**** Record excerpts

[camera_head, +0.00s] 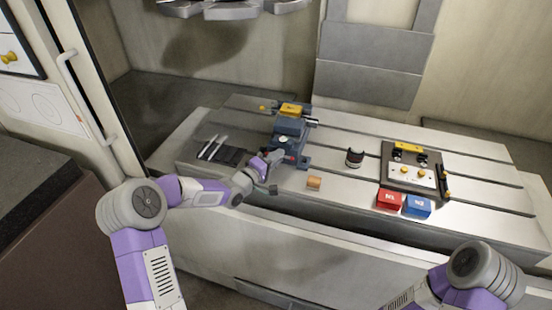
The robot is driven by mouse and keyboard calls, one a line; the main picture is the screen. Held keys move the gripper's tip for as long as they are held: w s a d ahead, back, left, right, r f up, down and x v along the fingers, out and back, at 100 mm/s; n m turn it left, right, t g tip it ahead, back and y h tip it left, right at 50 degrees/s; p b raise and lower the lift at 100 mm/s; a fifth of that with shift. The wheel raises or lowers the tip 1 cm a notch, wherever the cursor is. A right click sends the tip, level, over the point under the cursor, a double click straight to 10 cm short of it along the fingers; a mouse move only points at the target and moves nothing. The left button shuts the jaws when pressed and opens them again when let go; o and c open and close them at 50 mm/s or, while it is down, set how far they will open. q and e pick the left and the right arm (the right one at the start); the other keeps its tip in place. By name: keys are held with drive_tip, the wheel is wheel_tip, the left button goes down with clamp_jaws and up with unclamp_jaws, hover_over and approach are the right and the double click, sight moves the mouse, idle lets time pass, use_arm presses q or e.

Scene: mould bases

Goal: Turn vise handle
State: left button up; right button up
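The blue vise (289,129) stands on the slotted metal table, left of its middle. A yellow piece (291,109) sits at its top. My left gripper (274,172) is at the near end of the vise, close to its front face. The vise handle cannot be made out clearly there; the gripper may cover it. The fingers are too small to tell whether they are open or shut, or whether they touch the vise. My right arm shows only at the lower right edge, and its gripper is out of view.
On the slotted table (470,160), a dark fixture plate (398,183) with yellow knobs stands at right. A red block (389,200) and a blue block (418,206) lie before it. A dark cylinder (355,157), an orange piece (314,183) and dark tools (230,155) flank the vise.

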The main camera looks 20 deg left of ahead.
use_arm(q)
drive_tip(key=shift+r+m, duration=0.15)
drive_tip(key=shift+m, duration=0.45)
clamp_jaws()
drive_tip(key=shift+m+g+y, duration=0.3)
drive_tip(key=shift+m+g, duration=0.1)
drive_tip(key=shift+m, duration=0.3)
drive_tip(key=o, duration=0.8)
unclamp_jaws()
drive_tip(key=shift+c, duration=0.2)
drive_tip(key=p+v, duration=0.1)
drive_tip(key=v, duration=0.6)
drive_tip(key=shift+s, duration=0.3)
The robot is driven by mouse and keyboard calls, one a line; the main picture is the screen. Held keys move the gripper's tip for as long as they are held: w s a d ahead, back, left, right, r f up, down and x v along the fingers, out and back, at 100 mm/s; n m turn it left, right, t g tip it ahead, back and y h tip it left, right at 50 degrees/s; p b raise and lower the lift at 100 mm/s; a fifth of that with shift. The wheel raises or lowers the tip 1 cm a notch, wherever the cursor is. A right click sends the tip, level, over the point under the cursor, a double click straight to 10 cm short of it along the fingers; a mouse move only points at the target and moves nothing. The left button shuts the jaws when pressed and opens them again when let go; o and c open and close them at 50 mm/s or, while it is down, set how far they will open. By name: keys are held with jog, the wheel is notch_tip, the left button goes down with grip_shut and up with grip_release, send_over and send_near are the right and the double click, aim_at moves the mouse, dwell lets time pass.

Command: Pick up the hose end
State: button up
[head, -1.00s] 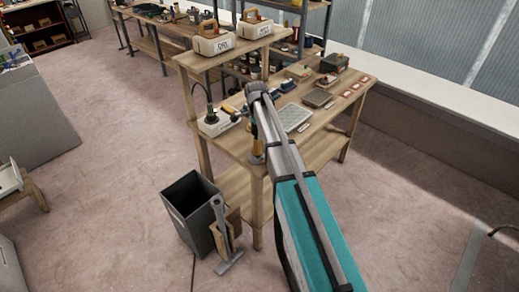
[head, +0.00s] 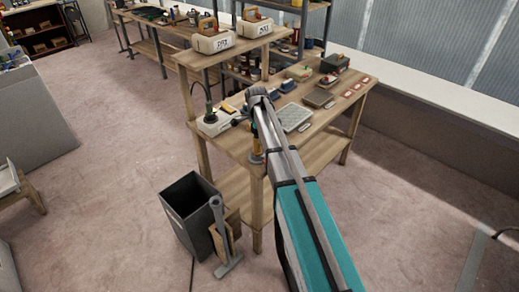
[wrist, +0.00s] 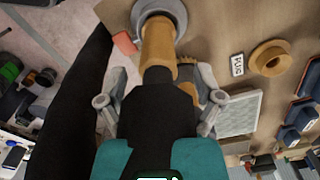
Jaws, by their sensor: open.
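A tan-orange cylinder with a dark collar, which I take for the hose end, stands in a round grey base (wrist: 178,12) on the wooden bench. The hose end (wrist: 158,48) is at the top centre of the wrist view; in the head view it shows as a small orange piece (head: 256,146) beside my arm at the bench's near corner. My gripper (wrist: 160,98) is open, its grey fingers spread on either side of the dark part below the tan piece. I cannot tell whether they touch it. In the head view my arm hides the fingers.
The bench (head: 235,187) holds a grey tray (head: 295,118), a white box (head: 212,124) and several small items. A tan ring (wrist: 270,57) and a small label (wrist: 237,65) lie right of the hose end. A dark bin (head: 188,213) stands on the floor before the bench.

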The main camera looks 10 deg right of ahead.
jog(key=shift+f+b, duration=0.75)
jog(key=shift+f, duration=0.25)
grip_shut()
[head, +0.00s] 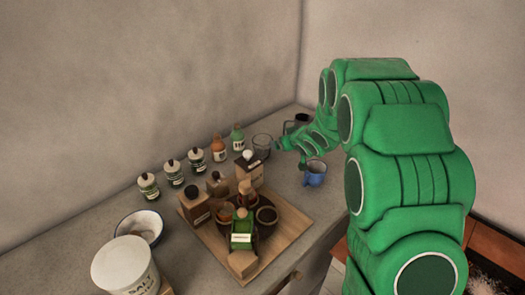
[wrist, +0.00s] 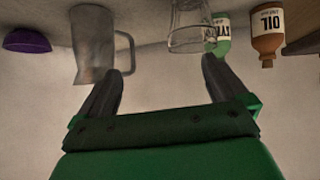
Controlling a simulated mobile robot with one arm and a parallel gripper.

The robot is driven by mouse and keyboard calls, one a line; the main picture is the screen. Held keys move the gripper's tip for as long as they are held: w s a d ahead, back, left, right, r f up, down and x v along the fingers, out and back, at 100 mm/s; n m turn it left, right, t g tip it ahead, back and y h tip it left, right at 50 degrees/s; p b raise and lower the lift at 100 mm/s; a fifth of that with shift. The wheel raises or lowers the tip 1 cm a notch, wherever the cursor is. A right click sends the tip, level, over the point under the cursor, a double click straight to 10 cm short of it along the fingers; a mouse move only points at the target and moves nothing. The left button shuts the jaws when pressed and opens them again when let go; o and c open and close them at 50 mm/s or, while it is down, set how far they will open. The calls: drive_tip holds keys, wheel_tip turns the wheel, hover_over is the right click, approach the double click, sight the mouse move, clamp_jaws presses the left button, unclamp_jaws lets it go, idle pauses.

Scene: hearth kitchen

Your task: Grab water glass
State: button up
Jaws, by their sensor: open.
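The clear water glass (head: 262,142) stands on the counter near the back wall, beside the green bottle. In the wrist view, which is upside down, the glass (wrist: 189,28) shows at the top, right of centre. My gripper (head: 281,146) is beside the glass, on its right in the head view. In the wrist view my gripper (wrist: 163,65) is open and empty. The glass lies beyond the fingertips, nearer the right finger. I cannot tell the exact gap.
A grey pitcher (wrist: 93,42) stands beyond the left finger, with a purple bowl (wrist: 27,40) farther left. An oil bottle (wrist: 266,35) and a green bottle (wrist: 220,38) stand close to the glass. A blue mug (head: 314,174) and a crowded wooden board (head: 270,258) are nearer the front.

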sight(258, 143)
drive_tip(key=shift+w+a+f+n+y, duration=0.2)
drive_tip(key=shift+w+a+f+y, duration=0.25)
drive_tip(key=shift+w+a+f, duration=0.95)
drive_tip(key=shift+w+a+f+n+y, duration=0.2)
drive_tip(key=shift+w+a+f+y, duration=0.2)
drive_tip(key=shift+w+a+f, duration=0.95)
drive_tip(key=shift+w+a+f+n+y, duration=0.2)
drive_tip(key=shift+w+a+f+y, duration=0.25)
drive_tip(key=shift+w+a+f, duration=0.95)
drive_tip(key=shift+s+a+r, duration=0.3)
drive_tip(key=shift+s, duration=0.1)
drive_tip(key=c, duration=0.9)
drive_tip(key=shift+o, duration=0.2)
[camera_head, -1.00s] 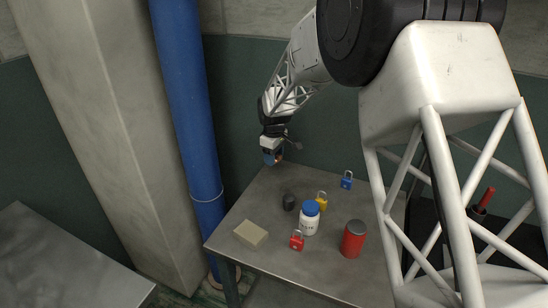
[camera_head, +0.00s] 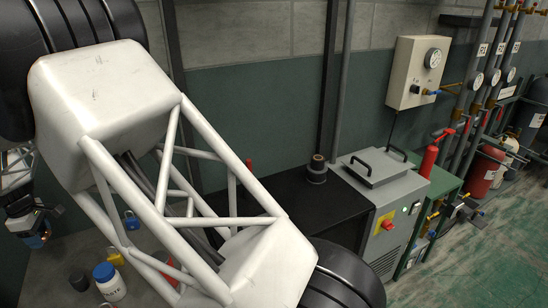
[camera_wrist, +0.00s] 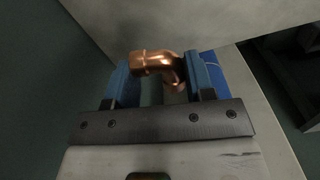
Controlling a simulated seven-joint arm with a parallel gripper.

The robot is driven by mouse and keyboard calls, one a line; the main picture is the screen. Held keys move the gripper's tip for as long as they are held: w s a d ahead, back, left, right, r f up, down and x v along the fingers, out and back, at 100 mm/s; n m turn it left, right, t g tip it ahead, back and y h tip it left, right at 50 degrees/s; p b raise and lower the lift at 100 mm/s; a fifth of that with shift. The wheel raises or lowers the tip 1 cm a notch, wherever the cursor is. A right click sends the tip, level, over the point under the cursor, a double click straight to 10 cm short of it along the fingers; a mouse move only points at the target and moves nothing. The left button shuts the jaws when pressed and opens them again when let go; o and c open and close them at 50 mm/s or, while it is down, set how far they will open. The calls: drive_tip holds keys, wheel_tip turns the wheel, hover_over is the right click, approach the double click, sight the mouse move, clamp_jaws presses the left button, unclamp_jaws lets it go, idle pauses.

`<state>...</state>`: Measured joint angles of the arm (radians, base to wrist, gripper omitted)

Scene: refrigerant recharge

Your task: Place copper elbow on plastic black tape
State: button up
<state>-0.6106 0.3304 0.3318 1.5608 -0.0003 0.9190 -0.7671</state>
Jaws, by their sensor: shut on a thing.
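My gripper (camera_wrist: 160,85) is shut on the copper elbow (camera_wrist: 152,62), a shiny bent pipe fitting held between the blue fingers in the wrist view. In the head view my gripper (camera_head: 36,239) is at the far left, above the table's back part; the elbow is hard to make out there. A black roll-like thing (camera_head: 316,174), with a brownish piece at its top, sits on the black bench and may be the plastic black tape. It is far to the right of my gripper. A small dark cylinder (camera_head: 78,280) also stands on the left table.
The white bottle with blue lid (camera_head: 108,283), blue padlock (camera_head: 130,220) and yellow padlock (camera_head: 114,256) are on the left table. The black bench (camera_head: 290,205) has bare room around the roll. A grey machine (camera_head: 385,205) stands right of it. My arm hides much between.

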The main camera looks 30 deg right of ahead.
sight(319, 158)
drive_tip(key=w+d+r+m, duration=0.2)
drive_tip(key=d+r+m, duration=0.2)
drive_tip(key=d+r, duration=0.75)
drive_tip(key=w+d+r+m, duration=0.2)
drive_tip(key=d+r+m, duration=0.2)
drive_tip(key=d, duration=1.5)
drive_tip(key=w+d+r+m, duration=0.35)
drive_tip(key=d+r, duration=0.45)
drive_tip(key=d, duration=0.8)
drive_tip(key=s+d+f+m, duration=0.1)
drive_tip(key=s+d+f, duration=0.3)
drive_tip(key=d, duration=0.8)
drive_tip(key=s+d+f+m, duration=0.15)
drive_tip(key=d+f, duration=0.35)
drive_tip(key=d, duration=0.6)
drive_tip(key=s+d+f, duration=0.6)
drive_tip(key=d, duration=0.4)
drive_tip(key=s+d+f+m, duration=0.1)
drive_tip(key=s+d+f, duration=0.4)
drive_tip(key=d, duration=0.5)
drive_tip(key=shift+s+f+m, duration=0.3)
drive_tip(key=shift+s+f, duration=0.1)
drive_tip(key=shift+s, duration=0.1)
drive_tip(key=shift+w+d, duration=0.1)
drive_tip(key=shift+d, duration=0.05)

********

### Aim of the exercise
Copy out every line from the material above in which the word "Your" appears.

### Task output
Your task: Grab water glass
Your task: Place copper elbow on plastic black tape

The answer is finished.